* Aim of the task: All of the material below is to be retyped exactly.
• • • •
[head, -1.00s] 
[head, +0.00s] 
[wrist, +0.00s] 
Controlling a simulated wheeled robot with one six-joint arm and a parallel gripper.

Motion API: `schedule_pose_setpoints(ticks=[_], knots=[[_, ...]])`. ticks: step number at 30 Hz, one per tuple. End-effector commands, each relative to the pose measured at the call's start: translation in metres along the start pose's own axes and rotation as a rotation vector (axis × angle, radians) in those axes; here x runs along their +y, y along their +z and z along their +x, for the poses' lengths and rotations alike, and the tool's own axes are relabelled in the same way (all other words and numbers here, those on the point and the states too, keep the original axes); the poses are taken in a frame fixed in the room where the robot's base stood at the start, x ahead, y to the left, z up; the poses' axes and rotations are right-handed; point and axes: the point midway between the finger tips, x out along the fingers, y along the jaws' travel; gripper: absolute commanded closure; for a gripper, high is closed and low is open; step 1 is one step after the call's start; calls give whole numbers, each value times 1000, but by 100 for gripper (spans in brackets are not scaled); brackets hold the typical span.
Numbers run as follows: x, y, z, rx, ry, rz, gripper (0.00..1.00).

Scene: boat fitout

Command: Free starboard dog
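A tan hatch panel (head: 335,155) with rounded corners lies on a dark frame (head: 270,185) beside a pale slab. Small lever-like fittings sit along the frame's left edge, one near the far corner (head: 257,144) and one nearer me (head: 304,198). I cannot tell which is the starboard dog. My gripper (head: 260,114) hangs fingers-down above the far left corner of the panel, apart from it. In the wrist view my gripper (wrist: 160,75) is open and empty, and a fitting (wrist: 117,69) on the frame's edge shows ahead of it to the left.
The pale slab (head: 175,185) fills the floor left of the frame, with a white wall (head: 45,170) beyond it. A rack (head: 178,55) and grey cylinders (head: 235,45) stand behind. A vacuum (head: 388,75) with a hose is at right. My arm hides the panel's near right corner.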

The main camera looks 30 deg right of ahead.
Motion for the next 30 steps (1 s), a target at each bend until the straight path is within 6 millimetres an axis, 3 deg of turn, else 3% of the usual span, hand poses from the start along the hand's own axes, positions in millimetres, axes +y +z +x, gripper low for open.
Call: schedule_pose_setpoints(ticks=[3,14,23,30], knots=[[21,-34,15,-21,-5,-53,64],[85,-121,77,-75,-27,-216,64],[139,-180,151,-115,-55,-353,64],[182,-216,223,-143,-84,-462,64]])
• • • •
* Exercise solution:
[head, -1.00s] 
[head, +0.00s] 
[wrist, +0.00s] 
Controlling a simulated wheeled robot with one six-joint arm and a parallel gripper.

Motion API: `schedule_pose_setpoints(ticks=[_], knots=[[_, ...]])`. ticks: step number at 30 Hz, one per tuple. End-effector commands, each relative to the pose measured at the call's start: translation in metres along the start pose's own axes and rotation as a rotation vector (axis × angle, radians) in those axes; here x runs along their +y, y along their +z and z along their +x, for the poses' lengths and rotations alike, and the tool's own axes are relabelled in the same way (all other words and numbers here, those on the point and the states too, keep the original axes); the poses are taken in a frame fixed in the room where the robot's base stood at the start, x ahead, y to the left, z up; the poses' axes and rotations are right-handed; point and axes: the point midway between the finger tips, x out along the fingers, y along the jaws' travel; gripper: absolute commanded closure; for a gripper, high is closed and low is open; step 1 is one step after the call's start; calls give whole numbers, each value times 1000, but by 100 for gripper (spans in brackets are not scaled); brackets hold the typical span.
Numbers run as follows: x, y, z, rx, ry, rz, gripper (0.00..1.00).

Scene: boat fitout

Command: Free starboard dog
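A tan hatch panel (head: 335,155) with rounded corners lies on a dark frame (head: 270,185) beside a pale slab. Small lever-like fittings sit along the frame's left edge, one near the far corner (head: 257,144) and one nearer me (head: 304,198). I cannot tell which is the starboard dog. My gripper (head: 260,114) hangs fingers-down above the far left corner of the panel, apart from it. In the wrist view my gripper (wrist: 160,75) is open and empty, and a fitting (wrist: 117,69) on the frame's edge shows ahead of it to the left.
The pale slab (head: 175,185) fills the floor left of the frame, with a white wall (head: 45,170) beyond it. A rack (head: 178,55) and grey cylinders (head: 235,45) stand behind. A vacuum (head: 388,75) with a hose is at right. My arm hides the panel's near right corner.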

The main camera looks 30 deg right of ahead.
Motion for the next 30 steps (1 s), a target at each bend until the straight path is within 6 millimetres an axis, 3 deg of turn, else 3% of the usual span, hand poses from the start along the hand's own axes, positions in millimetres, axes +y +z +x, gripper low for open.
Call: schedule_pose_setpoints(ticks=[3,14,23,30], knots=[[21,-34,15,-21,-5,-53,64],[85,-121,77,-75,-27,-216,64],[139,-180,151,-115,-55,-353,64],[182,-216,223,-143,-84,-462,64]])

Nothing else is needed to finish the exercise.